MATERIAL TO PROCESS:
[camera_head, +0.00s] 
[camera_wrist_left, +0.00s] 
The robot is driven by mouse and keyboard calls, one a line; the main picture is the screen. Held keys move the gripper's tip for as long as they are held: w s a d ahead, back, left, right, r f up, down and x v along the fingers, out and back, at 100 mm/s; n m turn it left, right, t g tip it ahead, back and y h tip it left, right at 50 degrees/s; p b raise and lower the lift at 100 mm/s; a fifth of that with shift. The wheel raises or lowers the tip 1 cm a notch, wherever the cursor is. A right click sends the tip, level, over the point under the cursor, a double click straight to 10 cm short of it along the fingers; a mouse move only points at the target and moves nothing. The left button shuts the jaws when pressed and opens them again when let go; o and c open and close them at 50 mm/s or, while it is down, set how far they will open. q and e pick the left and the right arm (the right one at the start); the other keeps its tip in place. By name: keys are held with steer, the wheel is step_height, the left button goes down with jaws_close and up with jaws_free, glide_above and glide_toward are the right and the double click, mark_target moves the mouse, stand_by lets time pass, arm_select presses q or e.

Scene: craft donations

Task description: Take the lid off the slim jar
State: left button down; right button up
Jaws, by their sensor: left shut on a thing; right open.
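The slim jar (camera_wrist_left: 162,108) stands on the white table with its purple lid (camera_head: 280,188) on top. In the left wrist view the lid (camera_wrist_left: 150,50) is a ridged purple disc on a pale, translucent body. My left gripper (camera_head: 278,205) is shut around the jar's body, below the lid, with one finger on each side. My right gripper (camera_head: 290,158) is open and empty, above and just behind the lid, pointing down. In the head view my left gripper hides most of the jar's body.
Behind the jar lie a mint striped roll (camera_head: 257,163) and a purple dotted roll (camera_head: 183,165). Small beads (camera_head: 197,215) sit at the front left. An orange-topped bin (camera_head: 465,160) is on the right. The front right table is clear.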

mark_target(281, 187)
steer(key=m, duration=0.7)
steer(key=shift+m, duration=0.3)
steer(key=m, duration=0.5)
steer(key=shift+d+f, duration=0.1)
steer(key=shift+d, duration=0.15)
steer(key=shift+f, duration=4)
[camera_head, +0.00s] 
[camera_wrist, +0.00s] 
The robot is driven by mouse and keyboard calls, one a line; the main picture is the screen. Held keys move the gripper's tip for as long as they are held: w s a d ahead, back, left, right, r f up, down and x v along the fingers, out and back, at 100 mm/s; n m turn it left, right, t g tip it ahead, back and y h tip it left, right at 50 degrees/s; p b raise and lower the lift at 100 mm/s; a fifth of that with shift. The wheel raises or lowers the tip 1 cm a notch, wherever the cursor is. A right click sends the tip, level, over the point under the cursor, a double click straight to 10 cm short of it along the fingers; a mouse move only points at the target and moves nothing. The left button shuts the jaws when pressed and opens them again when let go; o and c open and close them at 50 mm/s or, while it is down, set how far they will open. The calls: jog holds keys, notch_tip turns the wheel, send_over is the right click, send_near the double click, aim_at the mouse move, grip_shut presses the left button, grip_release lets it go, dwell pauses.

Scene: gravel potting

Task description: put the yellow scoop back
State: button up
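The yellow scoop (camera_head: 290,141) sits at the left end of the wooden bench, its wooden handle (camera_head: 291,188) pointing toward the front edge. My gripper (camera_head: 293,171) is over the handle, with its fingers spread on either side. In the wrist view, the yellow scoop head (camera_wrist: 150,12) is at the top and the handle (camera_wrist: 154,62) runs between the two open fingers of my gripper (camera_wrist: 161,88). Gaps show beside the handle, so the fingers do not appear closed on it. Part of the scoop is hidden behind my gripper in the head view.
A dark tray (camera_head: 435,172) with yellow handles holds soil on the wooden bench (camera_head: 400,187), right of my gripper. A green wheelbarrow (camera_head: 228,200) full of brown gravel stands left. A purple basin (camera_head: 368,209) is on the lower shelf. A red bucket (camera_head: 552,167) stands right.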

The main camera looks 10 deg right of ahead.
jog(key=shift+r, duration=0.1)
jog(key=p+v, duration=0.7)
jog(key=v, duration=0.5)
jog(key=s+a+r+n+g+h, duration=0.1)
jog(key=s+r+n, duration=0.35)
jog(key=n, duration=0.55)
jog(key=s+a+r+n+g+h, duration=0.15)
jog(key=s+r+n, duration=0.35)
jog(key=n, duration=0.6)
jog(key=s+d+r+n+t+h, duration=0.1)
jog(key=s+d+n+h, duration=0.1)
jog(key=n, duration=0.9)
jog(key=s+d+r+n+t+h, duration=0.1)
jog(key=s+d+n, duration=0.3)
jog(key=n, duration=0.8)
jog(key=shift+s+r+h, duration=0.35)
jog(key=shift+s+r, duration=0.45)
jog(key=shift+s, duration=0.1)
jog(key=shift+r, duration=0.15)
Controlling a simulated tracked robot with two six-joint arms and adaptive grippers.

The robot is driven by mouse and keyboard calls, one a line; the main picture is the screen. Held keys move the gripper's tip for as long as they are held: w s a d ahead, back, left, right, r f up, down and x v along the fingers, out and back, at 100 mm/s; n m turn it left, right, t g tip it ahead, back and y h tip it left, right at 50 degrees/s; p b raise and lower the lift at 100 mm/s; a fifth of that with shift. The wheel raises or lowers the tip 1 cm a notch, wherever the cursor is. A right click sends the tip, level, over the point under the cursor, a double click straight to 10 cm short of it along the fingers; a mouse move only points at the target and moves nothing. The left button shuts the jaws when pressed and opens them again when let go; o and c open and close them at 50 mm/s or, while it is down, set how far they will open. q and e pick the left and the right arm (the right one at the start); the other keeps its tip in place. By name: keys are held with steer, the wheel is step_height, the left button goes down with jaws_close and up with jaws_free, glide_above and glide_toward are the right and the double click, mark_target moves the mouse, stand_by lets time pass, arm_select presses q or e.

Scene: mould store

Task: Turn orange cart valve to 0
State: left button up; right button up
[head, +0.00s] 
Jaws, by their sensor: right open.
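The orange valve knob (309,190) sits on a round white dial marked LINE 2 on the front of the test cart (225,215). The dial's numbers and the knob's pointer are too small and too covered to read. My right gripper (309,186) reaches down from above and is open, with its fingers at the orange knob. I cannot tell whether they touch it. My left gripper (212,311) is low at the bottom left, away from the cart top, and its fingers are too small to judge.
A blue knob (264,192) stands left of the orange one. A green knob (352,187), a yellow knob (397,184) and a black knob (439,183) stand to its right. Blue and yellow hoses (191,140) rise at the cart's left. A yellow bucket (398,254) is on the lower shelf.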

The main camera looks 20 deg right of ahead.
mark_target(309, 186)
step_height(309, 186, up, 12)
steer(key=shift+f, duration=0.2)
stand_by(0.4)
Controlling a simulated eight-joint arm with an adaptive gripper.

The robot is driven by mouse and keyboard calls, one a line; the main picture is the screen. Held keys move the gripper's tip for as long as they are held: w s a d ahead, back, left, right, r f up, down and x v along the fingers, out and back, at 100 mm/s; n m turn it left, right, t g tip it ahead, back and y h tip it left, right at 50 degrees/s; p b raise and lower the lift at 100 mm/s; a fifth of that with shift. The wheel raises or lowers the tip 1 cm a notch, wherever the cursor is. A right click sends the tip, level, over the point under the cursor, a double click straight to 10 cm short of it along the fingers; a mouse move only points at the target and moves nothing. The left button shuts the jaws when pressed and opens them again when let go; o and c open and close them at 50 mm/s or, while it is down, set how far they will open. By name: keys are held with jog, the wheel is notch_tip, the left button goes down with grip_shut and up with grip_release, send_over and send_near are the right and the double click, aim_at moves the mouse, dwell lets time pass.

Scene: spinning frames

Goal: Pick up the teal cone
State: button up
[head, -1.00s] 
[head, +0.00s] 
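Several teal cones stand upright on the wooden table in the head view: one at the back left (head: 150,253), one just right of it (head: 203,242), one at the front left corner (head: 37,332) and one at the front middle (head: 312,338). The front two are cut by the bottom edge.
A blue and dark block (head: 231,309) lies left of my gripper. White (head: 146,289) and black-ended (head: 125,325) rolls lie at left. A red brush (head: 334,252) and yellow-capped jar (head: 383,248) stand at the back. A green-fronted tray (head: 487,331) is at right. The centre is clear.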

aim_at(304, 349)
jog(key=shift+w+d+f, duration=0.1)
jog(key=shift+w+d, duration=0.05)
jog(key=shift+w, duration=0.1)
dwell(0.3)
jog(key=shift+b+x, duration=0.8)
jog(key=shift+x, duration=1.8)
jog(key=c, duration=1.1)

OBJECTIVE: Gather up the lines containing the word "Scene" from these records and copy them.

TASK SOLUTION:
Scene: craft donations
Scene: gravel potting
Scene: mould store
Scene: spinning frames

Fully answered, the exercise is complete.